Any pictures in the records below must be left out when you repeat the lines from the line containing "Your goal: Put" through the line containing "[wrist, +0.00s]" exactly.

RECORD EXTRACTS:

# # # # # # #

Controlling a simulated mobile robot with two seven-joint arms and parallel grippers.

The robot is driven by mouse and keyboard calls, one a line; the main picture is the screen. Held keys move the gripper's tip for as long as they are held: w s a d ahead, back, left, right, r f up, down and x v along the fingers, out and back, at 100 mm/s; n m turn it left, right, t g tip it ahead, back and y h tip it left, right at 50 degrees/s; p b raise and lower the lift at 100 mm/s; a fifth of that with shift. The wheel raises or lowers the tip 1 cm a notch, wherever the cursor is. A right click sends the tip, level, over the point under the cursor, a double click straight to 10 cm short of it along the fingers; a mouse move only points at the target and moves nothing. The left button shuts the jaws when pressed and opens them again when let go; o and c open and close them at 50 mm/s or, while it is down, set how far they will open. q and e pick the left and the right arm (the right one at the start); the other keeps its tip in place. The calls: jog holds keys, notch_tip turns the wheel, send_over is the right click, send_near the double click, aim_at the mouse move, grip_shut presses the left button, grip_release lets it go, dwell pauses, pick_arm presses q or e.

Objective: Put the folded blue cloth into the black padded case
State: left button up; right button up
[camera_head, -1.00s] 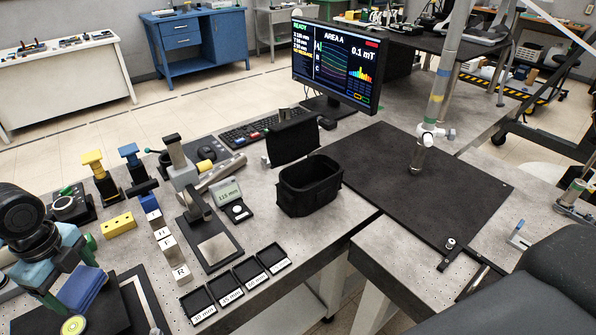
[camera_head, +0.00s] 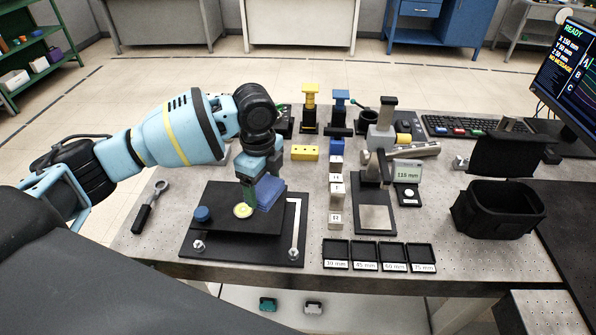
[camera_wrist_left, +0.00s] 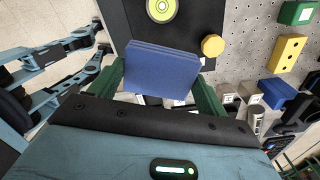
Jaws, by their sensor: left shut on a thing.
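The folded blue cloth (camera_head: 271,191) is in my left gripper (camera_head: 256,192), near the black plate (camera_head: 215,192). In the left wrist view the cloth (camera_wrist_left: 162,72) lies between the green fingers (camera_wrist_left: 160,88), which are shut on it. I cannot tell whether the cloth touches the plate. The black padded case (camera_head: 498,212) stands open at the right of the grey bench, its lid (camera_head: 503,155) raised at the back. The case is well to the right of my left gripper. My right gripper is not in view.
The plate carries a yellow-green disc (camera_head: 243,210) and a blue knob (camera_head: 202,214). White blocks (camera_head: 336,203), a stand with a display (camera_head: 407,173) and black trays (camera_head: 365,255) lie between gripper and case. The monitor (camera_head: 568,80) is behind the case at right.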

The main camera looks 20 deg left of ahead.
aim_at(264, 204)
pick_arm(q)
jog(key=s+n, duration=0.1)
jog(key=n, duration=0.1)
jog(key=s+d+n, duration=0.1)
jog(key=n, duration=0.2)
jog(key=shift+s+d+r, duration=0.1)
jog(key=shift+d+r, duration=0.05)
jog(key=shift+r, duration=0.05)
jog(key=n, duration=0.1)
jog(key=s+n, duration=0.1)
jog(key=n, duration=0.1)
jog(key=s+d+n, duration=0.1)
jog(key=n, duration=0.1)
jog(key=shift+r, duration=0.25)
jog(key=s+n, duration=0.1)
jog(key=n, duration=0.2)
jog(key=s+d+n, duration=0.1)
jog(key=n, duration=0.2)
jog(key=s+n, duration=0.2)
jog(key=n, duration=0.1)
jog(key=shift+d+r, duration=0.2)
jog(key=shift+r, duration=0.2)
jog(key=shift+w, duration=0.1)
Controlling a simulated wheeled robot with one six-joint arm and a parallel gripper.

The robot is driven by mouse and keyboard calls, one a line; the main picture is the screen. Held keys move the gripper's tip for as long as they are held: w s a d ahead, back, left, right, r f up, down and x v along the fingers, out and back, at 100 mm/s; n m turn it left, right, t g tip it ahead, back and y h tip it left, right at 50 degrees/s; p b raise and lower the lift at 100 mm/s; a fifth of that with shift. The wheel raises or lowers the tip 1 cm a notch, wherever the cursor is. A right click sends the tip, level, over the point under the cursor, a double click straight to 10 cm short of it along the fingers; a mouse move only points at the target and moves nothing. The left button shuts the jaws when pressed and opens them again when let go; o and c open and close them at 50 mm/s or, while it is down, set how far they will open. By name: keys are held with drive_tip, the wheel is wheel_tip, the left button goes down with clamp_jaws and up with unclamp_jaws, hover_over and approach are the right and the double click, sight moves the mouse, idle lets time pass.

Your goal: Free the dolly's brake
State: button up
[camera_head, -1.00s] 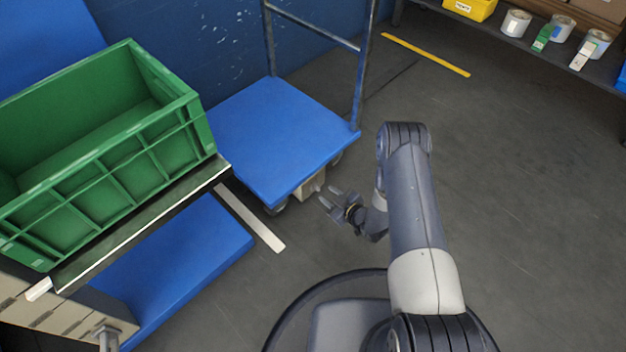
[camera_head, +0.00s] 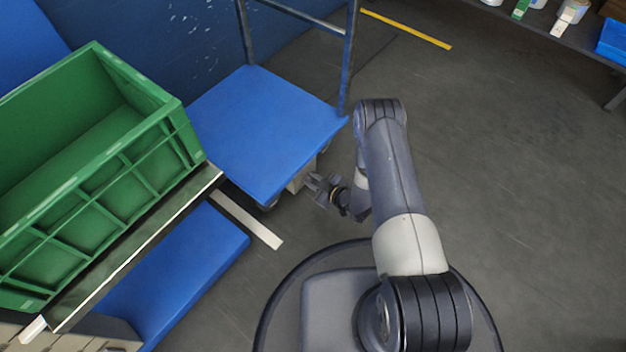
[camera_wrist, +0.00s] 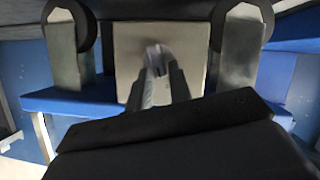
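The dolly (camera_head: 262,125) is a flat blue platform with a dark push frame at its back. A pale brake box (camera_head: 298,180) sits under its near right edge, partly hidden by the deck. In the wrist view the box (camera_wrist: 127,50) is a beige plate between two dark wheels, with a small grey knob-like part (camera_wrist: 155,58) in front of it. My gripper (camera_head: 312,187) is right beside the box, below deck level. In the wrist view my gripper's fingers (camera_wrist: 160,72) point at the box, apart, with the grey part between or just beyond their tips. Contact cannot be told.
A green crate (camera_head: 95,215) stands on a raised surface at the left. A blue slab (camera_head: 190,265) lies below it. A white floor strip (camera_head: 248,220) lies near the dolly. A shelf with tins is at top right. The floor at right is clear.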

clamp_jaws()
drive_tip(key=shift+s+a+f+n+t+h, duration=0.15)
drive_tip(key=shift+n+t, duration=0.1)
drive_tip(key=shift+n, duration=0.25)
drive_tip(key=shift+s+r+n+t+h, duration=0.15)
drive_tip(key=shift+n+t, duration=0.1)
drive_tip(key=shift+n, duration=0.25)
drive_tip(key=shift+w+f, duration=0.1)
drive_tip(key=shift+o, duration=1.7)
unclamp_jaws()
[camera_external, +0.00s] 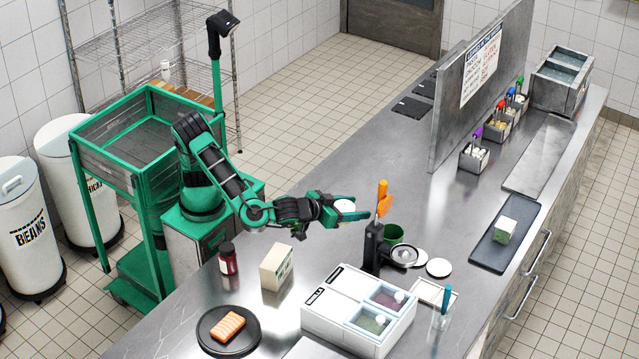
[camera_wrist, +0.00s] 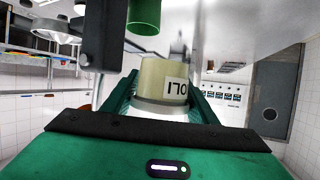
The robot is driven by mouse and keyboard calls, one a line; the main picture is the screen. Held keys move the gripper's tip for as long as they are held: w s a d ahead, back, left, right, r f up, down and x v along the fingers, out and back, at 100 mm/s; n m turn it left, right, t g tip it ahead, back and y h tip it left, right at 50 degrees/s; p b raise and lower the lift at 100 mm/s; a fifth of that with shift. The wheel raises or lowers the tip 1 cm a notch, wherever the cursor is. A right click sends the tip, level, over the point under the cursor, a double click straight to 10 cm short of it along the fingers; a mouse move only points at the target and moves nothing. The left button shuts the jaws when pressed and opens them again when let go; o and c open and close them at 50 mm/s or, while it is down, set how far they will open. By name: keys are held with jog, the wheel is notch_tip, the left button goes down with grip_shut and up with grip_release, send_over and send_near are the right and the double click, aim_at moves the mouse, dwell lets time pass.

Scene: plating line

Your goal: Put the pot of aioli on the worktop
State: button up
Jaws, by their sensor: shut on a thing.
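The pot of aioli (camera_wrist: 162,82) is a small pale, cream-coloured pot. In the wrist view part of its label shows upside down, reading "OLI". It sits between the green fingers of my gripper (camera_wrist: 160,100), which is shut on it. In the outside view my gripper (camera_external: 340,208) reaches out over the steel worktop (camera_external: 330,165), with the pot's white top (camera_external: 345,205) showing between the fingers. I cannot tell whether the pot's base touches the worktop.
A black holder (camera_external: 374,250) with an orange spatula (camera_external: 384,198) stands close right of my gripper, beside a green cup (camera_external: 394,234). A carton (camera_external: 276,268), dark red jar (camera_external: 228,259) and white ingredient box (camera_external: 340,305) stand nearer. The worktop behind my gripper is clear.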

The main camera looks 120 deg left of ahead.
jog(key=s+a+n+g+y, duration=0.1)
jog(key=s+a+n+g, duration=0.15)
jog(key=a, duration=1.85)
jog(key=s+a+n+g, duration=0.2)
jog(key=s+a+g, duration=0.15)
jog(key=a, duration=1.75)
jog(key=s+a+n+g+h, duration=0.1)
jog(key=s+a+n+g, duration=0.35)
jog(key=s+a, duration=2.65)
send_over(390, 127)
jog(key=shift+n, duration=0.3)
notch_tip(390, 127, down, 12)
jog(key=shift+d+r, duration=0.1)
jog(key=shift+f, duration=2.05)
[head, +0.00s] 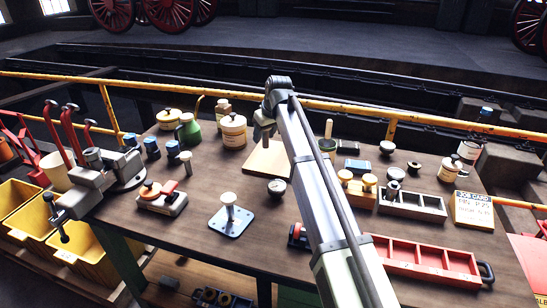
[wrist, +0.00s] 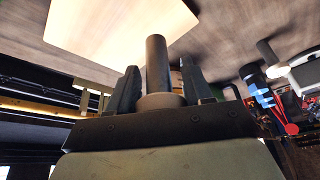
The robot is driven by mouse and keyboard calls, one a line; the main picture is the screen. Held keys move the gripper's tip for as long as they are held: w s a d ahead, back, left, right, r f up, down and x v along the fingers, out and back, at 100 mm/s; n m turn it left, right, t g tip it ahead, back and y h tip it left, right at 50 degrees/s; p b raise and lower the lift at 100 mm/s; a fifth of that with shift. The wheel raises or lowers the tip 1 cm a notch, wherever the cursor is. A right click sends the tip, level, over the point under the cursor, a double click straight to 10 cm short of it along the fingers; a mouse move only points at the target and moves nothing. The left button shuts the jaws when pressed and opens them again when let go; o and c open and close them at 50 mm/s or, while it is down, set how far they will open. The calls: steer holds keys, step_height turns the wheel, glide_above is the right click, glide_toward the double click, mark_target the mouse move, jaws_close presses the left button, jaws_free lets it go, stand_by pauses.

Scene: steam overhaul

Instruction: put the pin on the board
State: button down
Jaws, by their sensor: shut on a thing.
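The board (head: 262,163) is a pale wooden plate lying flat on the bench, partly behind my arm in the head view. It fills the upper left of the wrist view (wrist: 110,30). My gripper (head: 265,127) is above the far part of the board, small and partly hidden by my own arm. In the wrist view my gripper (wrist: 160,85) is shut on the pin (wrist: 157,62), a grey cylinder with a wider collar between the dark fingers. The pin's free end points toward the board and overlaps its edge in the picture. I cannot tell whether they touch.
A cream tin (head: 233,131) stands behind. A red compartment tray (head: 425,258) and grey tray (head: 411,203) lie right. Bare bench shows at front left.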

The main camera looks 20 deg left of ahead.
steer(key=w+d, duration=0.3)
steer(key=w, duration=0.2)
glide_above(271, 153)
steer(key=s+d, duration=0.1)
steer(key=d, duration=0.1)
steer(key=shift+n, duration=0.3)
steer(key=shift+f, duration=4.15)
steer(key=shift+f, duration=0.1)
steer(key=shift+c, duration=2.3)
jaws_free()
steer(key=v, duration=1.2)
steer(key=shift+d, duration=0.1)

# # # # # # #

FULL RESPONSE:
Your goal: Put the pot of aioli on the worktop
State: button up
Jaws, by their sensor: shut on a thing.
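The pot of aioli (camera_wrist: 162,82) is a small pale, cream-coloured pot. In the wrist view part of its label shows upside down, reading "OLI". It sits between the green fingers of my gripper (camera_wrist: 160,100), which is shut on it. In the outside view my gripper (camera_external: 340,208) reaches out over the steel worktop (camera_external: 330,165), with the pot's white top (camera_external: 345,205) showing between the fingers. I cannot tell whether the pot's base touches the worktop.
A black holder (camera_external: 374,250) with an orange spatula (camera_external: 384,198) stands close right of my gripper, beside a green cup (camera_external: 394,234). A carton (camera_external: 276,268), dark red jar (camera_external: 228,259) and white ingredient box (camera_external: 340,305) stand nearer. The worktop behind my gripper is clear.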

The main camera looks 120 deg left of ahead.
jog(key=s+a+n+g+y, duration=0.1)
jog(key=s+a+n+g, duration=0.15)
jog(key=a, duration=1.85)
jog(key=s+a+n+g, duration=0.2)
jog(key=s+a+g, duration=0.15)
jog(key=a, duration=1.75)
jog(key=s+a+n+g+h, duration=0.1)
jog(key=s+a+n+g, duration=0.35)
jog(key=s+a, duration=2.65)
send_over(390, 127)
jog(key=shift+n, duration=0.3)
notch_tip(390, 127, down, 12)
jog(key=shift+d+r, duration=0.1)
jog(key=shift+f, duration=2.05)
[head, +0.00s] 
[wrist, +0.00s] 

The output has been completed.